80% of the Taiwanese economy is already tied to the mainland. Economically there is now a de facto one China, two systems in place. But politically the rhetoric of President Chen Shui-bian is all about independence, and it drives Beijing to distraction. Both President Hu Jintao and Prime Minister Wen Jiabao do not mince words. Independent Taiwan is a non-starter. “Reunification” with what Beijing sees as China’s off-shore province, is what the future is all about.
It is hard to imagine what Taiwan would gain from “independence.” The Vatican is one of the few states that maintains diplomatic relations with Taiwan on an ambassadorial level. Not much commerce there. It will be interesting to see if a new Pope modifies that position. Not likely.
Conversely, what would Taiwan lose by moving toward one China/two systems? Acknowledging a de facto situation might give the island what little bargaining leverage it can muster against the mainland colossus.

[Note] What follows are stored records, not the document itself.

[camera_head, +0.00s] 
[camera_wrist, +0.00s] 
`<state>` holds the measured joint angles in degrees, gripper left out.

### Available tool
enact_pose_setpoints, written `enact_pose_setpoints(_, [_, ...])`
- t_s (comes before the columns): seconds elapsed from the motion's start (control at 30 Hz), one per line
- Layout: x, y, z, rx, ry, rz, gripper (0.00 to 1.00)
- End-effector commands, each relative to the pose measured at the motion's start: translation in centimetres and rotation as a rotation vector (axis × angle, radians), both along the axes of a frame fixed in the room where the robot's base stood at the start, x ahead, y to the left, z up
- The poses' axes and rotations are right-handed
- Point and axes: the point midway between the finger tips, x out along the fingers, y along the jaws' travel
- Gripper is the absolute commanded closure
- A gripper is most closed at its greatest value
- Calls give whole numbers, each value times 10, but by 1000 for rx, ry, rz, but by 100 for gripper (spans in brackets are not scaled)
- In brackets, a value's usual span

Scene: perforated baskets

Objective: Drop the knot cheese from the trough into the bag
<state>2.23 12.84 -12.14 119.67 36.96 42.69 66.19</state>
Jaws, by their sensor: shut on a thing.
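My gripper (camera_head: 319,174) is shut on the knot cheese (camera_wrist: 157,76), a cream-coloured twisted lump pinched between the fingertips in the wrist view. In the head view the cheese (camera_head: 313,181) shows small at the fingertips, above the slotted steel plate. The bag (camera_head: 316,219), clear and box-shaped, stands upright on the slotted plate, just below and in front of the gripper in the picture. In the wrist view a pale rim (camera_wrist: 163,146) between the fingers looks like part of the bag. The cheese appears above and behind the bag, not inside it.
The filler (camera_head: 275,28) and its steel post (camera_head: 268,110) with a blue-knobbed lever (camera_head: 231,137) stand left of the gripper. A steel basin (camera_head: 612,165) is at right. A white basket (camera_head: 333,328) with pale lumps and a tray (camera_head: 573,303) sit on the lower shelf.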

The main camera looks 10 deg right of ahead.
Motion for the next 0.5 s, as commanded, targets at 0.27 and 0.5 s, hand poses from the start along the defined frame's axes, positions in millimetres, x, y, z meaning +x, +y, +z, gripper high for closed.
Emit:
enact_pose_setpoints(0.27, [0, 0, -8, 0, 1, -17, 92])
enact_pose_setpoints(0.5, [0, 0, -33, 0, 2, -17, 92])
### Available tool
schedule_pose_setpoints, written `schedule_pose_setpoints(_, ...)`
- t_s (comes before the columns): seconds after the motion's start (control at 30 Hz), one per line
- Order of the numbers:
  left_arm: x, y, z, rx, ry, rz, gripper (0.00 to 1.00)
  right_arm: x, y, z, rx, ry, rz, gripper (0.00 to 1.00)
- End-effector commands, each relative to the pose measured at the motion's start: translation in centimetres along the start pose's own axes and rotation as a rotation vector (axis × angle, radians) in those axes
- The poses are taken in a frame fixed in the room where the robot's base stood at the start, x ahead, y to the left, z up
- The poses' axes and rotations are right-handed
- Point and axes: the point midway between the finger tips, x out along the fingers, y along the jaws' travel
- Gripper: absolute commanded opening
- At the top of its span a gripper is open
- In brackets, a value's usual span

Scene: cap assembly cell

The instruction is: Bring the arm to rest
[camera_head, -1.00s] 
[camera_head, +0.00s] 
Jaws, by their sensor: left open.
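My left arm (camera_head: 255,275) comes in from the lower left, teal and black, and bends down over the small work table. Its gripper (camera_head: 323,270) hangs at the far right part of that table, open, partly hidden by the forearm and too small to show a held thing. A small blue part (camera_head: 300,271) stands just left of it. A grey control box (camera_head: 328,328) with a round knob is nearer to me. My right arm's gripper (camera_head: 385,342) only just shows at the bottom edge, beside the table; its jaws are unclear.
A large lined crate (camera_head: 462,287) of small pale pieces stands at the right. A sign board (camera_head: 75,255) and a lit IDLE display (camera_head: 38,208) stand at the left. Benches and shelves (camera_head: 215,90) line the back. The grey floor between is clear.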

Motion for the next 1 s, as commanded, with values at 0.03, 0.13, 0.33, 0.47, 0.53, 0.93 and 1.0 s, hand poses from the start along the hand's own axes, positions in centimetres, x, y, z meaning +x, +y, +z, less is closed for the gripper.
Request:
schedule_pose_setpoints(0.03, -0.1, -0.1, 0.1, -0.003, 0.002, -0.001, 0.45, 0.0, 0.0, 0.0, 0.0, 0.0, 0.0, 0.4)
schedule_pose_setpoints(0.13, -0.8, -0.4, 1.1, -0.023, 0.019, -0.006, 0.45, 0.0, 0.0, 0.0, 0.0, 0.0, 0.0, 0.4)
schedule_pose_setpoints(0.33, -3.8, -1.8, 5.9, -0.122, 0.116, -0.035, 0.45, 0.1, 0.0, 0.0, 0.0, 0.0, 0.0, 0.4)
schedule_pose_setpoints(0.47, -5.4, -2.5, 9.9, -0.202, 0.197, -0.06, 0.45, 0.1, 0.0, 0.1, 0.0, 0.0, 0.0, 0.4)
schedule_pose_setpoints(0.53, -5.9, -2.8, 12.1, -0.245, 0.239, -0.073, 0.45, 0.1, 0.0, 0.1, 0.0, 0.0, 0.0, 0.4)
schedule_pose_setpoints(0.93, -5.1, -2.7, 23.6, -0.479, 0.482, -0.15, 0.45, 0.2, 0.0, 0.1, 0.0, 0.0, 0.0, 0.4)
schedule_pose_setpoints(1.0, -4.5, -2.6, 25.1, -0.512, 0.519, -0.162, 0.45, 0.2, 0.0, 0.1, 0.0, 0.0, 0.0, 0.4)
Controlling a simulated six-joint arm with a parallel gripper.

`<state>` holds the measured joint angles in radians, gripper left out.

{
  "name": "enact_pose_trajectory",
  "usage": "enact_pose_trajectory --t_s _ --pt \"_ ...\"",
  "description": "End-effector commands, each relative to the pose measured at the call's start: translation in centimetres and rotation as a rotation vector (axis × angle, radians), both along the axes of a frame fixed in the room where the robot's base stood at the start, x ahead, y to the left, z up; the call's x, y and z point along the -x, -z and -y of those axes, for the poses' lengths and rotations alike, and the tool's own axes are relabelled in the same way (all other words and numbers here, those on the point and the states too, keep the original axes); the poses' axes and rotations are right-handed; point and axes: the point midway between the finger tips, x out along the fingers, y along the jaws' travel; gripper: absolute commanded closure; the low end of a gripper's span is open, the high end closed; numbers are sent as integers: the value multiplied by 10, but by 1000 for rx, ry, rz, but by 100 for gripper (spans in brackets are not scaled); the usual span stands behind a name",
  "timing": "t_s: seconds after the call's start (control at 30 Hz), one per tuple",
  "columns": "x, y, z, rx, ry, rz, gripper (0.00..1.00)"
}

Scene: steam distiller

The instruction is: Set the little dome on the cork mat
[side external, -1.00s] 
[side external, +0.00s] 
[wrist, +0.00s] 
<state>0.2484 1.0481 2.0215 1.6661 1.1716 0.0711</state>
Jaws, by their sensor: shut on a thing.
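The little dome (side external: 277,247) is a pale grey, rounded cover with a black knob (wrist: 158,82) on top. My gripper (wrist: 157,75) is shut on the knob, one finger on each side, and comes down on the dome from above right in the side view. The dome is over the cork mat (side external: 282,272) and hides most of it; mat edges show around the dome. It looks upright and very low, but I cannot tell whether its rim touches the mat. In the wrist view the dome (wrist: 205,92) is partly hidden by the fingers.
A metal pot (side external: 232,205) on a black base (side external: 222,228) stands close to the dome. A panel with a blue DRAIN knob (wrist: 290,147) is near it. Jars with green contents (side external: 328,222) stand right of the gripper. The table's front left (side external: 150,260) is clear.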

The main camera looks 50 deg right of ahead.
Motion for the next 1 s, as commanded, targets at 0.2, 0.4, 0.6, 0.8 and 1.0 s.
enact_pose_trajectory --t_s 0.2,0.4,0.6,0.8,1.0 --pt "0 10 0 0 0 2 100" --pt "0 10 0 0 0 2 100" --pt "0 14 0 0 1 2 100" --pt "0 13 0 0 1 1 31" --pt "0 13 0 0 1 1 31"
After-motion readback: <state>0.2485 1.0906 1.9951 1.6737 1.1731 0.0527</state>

The U.S. and Japan have an interest in the status quo. Those two countries’ recent joint statement mildly criticizing what they interpreted as Beijing’s heavy handedness toward Taiwan was a signal. But a signal of what? Neither the US nor Japan are in a position to fight China if Taiwan were to play a military card or provoke the mainland into action. Meanwhile, tensions between Japan and China are rising by the day. The US has a treaty obligation to “defend” Taiwan. How serious is that obligation when the US is stretched as militarily thin as it is?
Back to following the money: While politicians rattle hyperbole at one another, Taiwanese investment in manufacturing and real estate on the mainland are helping to fuel the dizzying growth the Chinese economy. So when you read or hear about a military solution to China’s Taiwan policy, reach for more than a few grains of salt, and perhaps a bit of hope as well.